Les quelques grands sommets difficiles que l’on n’avait pas encore osé attaquer tombent rapidement, quelques-uns, il est vrai, après de nombreuses tentatives : la Meije (3 983 m) en 1877 (Grand Pic : E. Boileau de Castelnau avec P. et J. Gaspard, père et fils), le Grand Dru (3 754 m) en 1878 (C. T. Dent et V. Walker Hartley, avec Burgener et K. Maurer), le Petit Dru (3 733 m) en 1879 (J. E. Charlet-Straton, P. Payot et F. Folliguet), la dent du Géant (4 013 m) en 1882 (les frères Sella avec J.-J., B. et D. Maquignaz).

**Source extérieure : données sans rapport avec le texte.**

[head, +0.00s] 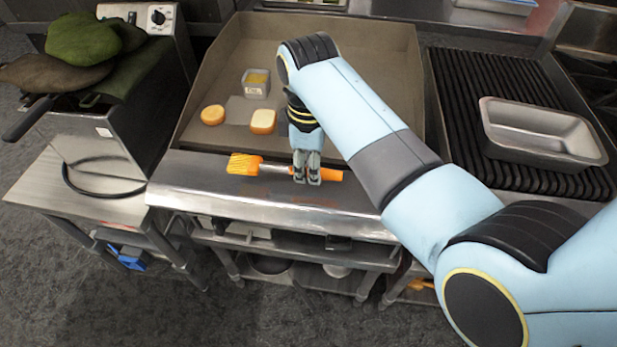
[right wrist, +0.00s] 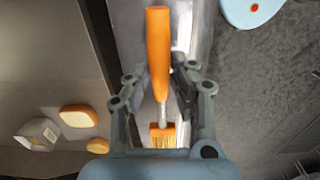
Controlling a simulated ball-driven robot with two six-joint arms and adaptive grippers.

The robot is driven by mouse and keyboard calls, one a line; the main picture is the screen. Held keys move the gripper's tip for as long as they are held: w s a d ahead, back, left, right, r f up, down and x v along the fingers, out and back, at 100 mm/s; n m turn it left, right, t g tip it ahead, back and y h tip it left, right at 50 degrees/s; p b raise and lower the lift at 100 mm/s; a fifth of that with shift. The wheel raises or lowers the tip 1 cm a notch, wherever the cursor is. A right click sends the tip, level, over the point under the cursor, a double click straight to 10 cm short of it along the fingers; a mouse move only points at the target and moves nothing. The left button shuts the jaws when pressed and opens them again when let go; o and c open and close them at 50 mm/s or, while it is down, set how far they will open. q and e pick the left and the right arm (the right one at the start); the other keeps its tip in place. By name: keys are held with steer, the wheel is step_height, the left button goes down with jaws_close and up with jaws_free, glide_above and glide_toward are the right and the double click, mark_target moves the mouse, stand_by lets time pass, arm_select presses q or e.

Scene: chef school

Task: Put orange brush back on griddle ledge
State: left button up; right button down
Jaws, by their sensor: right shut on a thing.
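The orange brush (head: 245,164) lies lengthwise along the griddle ledge (head: 370,195), bristles to the left and handle end to the right. Its orange handle (right wrist: 158,50) and bristles also show in the right wrist view. My right gripper (head: 306,178) points down at the ledge and is shut on the brush at its handle side, with a finger on each side. The brush is on or just above the ledge; I cannot tell if it touches. My left gripper is not in view.
The griddle plate (head: 345,65) behind the ledge holds a small container (head: 256,83), a bread slice (head: 263,121) and a round bun (head: 212,115). A metal pan (head: 540,132) sits on the ribbed grill at right. A fryer with dark green mitts (head: 85,40) stands at left.

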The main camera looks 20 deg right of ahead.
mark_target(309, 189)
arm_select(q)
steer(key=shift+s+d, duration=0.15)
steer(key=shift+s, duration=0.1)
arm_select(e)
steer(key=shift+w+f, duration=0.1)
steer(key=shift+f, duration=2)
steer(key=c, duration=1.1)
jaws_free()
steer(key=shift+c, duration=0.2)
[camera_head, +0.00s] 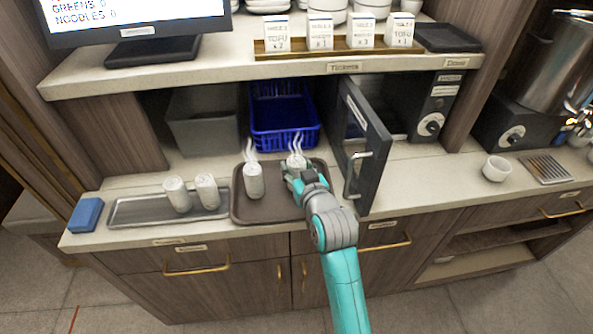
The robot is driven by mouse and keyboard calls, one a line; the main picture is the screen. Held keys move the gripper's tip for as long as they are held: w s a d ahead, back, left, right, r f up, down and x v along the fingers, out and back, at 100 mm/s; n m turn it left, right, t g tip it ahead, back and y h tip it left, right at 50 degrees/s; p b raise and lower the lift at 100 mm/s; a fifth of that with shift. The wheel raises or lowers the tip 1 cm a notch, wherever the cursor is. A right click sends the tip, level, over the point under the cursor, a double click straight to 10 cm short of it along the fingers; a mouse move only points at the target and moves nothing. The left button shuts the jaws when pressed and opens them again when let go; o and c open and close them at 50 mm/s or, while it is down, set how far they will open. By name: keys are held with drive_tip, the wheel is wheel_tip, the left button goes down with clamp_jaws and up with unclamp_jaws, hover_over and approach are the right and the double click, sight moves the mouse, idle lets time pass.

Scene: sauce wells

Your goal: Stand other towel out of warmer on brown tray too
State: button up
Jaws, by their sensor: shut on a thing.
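The brown tray (240,214) lies on the counter. A white rolled towel (253,183) stands upright on its left part, with wisps of steam above it. My gripper (294,170) is over the tray's right part, shut on another steaming white towel (296,160). Only the top of this towel shows; the gripper hides the rest, so I cannot tell whether its base touches the tray. The warmer (424,112) is the dark box under the shelf at right. Its door (367,150) stands open towards the front, just right of my gripper.
A metal tray (150,212) at left bears two white rolls (177,194) without steam. A blue sponge (86,214) lies beside it. A blue basket (284,127) and a grey bin (203,132) stand behind. A white cup (496,168) is at right. The shelf overhangs the back.

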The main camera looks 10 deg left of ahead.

Mieux, on va assister à un découpage systématique des Alpes. Des sommets de plus faible altitude, pics, aiguilles, quelquefois simples clochetons, vont devenir peu à peu des objectifs importants, dont les difficultés techniques sont en général inversement proportionnelles à l’importance géographique. Ainsi apparaît l’alpinisme acrobatique, dont le père est sans conteste l’Anglais Albert Frederick Mummery (1855-1895), qui atteint le Grépon (3 482 m) en 1881. Et lorsque le sommet est atteint, d’autres voies, d’autres itinéraires peuvent être ouverts sur la même montagne : le sommet importe peu, ce qui compte, c’est la difficulté. On ne « fait » plus seulement le Cervin, mais on le gravit par l’arête de Zmutt (Mummery, avec A. Burgener, J. Petrus et A. Gentinetta, en 1879). La redoutable Meije se fait bientôt par les arêtes (première traversée ouest-est en juillet 1891 : J. H. Gibson, avec U. Almer et F. Boss), puis par le couloir nord (couloir Gravelotte, en sept. 1898), puis par la face sud (Dibona-Mayer, en juill. 1912 : G. et M. Mayer, Dibona et Rizzi). Les alpinistes ne s’attaquent plus à une montagne, mais à une arête, à une face, à une paroi. Les premiers explorateurs des Alpes avaient conquis les premiers sommets malgré leurs difficultés ; on va maintenant dans les montagnes pour leurs difficultés.

Chaque année, des dizaines de « premières » tombent. Sur une seule montagne comme l’aiguille Verte, on ouvrira successivement plus de dix itinéraires différents, toujours plus difficiles, ou plus directs, ou plus dangereux.